From the first line of the data below, copy each line up to the one containing "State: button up", and include that line too.

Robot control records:
— START —

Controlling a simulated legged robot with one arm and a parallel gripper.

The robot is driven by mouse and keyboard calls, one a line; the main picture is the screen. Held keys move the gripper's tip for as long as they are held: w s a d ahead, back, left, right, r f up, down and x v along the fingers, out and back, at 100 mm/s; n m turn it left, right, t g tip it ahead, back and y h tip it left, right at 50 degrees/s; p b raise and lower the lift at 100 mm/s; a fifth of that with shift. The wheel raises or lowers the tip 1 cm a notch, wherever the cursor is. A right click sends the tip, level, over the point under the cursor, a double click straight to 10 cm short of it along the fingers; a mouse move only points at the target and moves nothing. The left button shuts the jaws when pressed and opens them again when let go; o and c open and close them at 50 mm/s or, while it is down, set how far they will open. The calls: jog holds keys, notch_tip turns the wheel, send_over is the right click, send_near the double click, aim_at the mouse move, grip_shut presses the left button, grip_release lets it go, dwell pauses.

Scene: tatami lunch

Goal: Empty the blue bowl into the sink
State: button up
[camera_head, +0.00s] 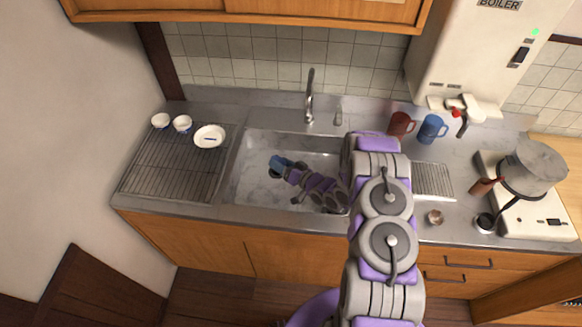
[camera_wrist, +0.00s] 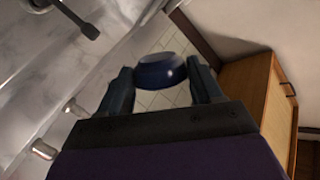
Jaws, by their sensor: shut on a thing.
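The blue bowl (camera_wrist: 162,75) shows dark blue between the two fingers of my gripper (camera_wrist: 163,84) in the wrist view. My gripper is shut on it. In the head view, my gripper (camera_head: 289,172) is inside the outline of the sink (camera_head: 252,189), toward its left middle, with the blue bowl (camera_head: 279,164) at its end. The bowl looks tilted, but its inside and any contents cannot be made out. Its exact height over the sink floor is unclear. My arm hides the sink's right part.
A faucet (camera_head: 311,98) stands behind the sink. A drying rack (camera_head: 170,174) with small white bowls (camera_head: 182,123) and a white plate (camera_head: 209,136) is at left. A red mug (camera_head: 400,124), a blue mug (camera_head: 431,129) and a pot (camera_head: 533,168) on a stove are at right.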

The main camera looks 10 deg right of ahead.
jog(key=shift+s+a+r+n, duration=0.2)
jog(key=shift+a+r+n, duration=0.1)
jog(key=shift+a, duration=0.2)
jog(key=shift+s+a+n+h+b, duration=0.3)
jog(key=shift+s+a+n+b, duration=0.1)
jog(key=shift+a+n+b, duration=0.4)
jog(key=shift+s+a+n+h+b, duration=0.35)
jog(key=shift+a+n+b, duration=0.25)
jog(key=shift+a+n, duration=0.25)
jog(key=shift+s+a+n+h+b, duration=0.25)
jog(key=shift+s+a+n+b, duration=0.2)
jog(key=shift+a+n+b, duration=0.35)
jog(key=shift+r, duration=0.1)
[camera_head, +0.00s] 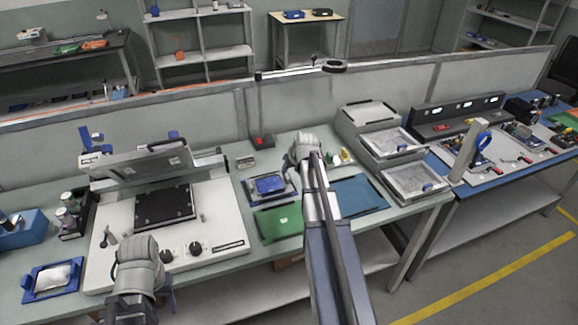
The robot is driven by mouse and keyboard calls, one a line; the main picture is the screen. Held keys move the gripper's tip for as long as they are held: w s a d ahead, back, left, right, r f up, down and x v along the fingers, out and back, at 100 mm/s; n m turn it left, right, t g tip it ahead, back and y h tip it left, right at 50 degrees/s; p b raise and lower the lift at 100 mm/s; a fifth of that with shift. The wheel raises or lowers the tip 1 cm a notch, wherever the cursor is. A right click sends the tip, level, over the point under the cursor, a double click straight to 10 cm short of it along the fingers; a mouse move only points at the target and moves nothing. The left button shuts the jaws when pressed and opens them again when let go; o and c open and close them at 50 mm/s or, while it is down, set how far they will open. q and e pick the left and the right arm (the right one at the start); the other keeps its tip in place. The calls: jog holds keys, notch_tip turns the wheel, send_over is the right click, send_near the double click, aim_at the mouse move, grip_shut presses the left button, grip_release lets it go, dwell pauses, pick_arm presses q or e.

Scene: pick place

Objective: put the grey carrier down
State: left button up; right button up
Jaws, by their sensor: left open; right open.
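What looks like the grey carrier (252,198) is a flat grey tray with a blue piece (270,185) on it. It lies on the light green bench (225,277), behind a green mat. My right gripper (303,146) is open, just beyond and to the right of the carrier; its fingers are hard to make out. Nothing shows in it, and I cannot tell its height above the bench. My left gripper (138,244) is open at the front of the white machine, well left of the carrier. Its fingertips are mostly hidden by its own body.
The white machine (220,225) with a raised lid (140,165) fills the left bench. Grey stacked trays (405,183) stand at right. A blue-rimmed tray (70,268) is at far left.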

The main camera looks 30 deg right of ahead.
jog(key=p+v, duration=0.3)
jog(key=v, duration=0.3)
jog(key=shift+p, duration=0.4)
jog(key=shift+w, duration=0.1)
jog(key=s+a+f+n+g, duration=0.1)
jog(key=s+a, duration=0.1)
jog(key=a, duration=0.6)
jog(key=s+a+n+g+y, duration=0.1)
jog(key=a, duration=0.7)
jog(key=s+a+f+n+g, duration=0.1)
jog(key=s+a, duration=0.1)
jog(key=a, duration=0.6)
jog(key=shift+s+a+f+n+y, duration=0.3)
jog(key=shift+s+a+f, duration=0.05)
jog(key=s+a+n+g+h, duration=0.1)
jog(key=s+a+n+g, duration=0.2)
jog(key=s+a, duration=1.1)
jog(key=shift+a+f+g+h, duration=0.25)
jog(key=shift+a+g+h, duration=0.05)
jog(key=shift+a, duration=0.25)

— END —

Answer to this task:
Controlling a simulated legged robot with one arm and a parallel gripper.

The robot is driven by mouse and keyboard calls, one a line; the main picture is the screen. Held keys move the gripper's tip for as long as they are held: w s a d ahead, back, left, right, r f up, down and x v along the fingers, out and back, at 100 mm/s; n m turn it left, right, t g tip it ahead, back and y h tip it left, right at 50 degrees/s; p b raise and lower the lift at 100 mm/s; a fifth of that with shift. The wheel raises or lowers the tip 1 cm a notch, wherever the cursor is. A right click sends the tip, level, over the point under the cursor, a double click straight to 10 cm short of it along the fingers; a mouse move only points at the target and moves nothing. The left button shuts the jaws when pressed and opens them again when let go; o and c open and close them at 50 mm/s or, while it is down, set how far they will open. The calls: jog holds keys, notch_tip turns the wheel, send_over is the right click, send_near the double click, aim_at the mouse move, grip_shut presses the left button, grip_release lets it go, dwell pauses.

Scene: tatami lunch

Goal: Empty the blue bowl into the sink
State: button up

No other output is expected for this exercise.